EXERCISE GOAL | Retype the tail of the data exactly, starting at the line containing "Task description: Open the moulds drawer" and stopping at the last line.

=== SUPPLIED MATERIAL ===

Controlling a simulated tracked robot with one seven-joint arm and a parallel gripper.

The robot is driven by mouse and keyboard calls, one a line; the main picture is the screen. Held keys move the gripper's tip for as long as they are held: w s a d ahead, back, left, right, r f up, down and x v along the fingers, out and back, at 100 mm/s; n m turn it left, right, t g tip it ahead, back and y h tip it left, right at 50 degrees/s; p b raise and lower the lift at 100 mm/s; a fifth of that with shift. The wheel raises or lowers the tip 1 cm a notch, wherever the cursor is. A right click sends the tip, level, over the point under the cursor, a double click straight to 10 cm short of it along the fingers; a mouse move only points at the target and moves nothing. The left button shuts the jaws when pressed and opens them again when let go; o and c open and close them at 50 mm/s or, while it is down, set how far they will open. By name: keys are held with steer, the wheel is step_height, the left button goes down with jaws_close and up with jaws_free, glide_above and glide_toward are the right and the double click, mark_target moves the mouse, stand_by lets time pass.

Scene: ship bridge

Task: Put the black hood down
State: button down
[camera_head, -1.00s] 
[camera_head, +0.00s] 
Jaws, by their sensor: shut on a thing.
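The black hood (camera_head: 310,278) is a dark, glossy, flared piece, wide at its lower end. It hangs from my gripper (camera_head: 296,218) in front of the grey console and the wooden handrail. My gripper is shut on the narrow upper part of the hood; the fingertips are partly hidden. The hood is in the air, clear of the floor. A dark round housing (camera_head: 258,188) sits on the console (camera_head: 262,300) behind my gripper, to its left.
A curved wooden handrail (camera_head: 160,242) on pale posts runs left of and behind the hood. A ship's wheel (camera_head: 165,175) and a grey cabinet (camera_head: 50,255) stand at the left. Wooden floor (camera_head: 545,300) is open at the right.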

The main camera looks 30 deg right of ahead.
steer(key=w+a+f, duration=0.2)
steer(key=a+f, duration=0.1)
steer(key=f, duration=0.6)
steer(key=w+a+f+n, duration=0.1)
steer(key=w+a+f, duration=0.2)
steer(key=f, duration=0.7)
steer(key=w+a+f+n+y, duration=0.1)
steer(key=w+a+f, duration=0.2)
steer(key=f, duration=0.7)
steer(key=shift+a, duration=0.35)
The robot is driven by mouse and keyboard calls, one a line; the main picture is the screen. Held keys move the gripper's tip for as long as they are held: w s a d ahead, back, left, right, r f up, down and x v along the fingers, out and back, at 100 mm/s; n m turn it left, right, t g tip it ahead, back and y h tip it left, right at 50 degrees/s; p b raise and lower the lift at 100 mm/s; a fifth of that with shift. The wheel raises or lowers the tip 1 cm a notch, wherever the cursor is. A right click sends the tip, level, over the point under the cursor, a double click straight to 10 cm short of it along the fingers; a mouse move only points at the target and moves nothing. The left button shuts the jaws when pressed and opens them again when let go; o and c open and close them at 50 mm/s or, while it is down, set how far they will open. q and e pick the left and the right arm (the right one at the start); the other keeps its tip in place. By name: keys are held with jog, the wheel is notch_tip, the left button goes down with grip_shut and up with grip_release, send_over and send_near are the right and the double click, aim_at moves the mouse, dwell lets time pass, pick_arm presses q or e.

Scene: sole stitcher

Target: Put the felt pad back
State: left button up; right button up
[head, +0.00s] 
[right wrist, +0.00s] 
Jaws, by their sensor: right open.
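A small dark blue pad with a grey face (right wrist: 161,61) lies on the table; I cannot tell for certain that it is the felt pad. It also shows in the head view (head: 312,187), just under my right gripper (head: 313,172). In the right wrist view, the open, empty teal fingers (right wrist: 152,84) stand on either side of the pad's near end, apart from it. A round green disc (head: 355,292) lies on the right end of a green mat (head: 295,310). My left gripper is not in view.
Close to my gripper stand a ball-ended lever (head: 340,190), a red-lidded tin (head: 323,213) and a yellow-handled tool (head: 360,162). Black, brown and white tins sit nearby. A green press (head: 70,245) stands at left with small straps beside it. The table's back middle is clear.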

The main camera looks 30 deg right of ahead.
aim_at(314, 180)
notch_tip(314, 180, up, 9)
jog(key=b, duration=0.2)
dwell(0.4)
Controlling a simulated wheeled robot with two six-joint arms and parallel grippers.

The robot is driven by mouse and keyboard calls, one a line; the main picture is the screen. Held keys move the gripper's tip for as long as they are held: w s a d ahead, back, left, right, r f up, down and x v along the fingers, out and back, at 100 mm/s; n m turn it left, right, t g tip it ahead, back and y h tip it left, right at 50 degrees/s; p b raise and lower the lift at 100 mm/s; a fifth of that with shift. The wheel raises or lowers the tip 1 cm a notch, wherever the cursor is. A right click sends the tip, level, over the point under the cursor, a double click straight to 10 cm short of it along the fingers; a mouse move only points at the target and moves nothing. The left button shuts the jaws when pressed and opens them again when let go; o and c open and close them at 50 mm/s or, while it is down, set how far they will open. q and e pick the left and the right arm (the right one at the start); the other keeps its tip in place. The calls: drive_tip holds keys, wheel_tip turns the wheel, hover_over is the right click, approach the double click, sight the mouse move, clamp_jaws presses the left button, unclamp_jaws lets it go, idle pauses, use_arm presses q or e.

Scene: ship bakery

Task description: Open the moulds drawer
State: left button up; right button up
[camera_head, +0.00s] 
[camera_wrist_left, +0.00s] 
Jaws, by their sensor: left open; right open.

===

FULL SOLUTION |
Task description: Open the moulds drawer
State: left button up; right button up
[camera_head, +0.00s] 
[camera_wrist_left, +0.00s] 
Jaws, by their sensor: left open; right open.

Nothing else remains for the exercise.